Sur le préjudice moral :

6. Eu égard au comportement professionnel de M. C... et aux faits, matériellement établis, qui ont conduit à le sanctionner, quand bien même la sanction infligée a été annulée au regard de son caractère disproportionné, celui-ci ne peut être regardé comme établissant l'existence d'un préjudice moral alors que les pièces produites pour attester d'une dégradation de son état de santé en raison de la sanction annulée sont rédigées de façon peu circonstanciée. Par suite, les conclusions de M. C... tendant à l'indemnisation de son préjudice moral doivent être rejetées.

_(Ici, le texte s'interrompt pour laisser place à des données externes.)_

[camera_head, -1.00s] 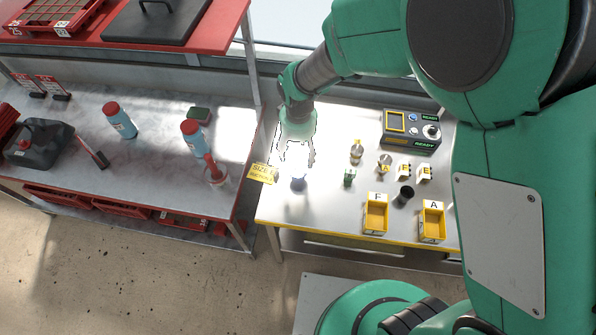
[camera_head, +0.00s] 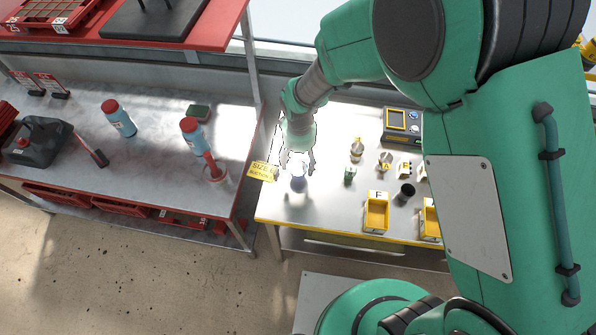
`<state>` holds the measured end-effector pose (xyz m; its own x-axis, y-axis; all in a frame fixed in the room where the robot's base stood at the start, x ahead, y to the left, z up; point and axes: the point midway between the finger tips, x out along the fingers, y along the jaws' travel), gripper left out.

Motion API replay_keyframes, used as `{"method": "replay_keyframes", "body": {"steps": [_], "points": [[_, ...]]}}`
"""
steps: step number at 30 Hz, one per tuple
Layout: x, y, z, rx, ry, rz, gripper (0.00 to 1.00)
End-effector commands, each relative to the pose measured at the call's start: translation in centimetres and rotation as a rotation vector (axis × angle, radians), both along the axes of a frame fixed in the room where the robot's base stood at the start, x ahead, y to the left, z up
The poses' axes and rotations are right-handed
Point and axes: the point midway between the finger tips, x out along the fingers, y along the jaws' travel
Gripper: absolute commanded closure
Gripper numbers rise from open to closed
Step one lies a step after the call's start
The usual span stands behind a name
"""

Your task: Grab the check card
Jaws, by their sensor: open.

7. Il résulte de tout ce qui précède que M. C... est fondé à demander l'annulation du jugement attaqué du Tribunal administratif de Cergy-Pontoise en tant qu'il a rejeté sa demande tendant à l'indemnisation de son préjudice financier et la condamnation de l'Etat à lui verser la somme de 4 502,41 euros augmentée des intérêts de droit à compter de sa demande préalable. Ces intérêts seront capitalisés à compter du 16 mars 2018, date à laquelle était due plus d'une année d'intérêts et à chaque échéance annuelle. Le surplus des conclusions à fin d'annulation de M. C... doit être rejeté.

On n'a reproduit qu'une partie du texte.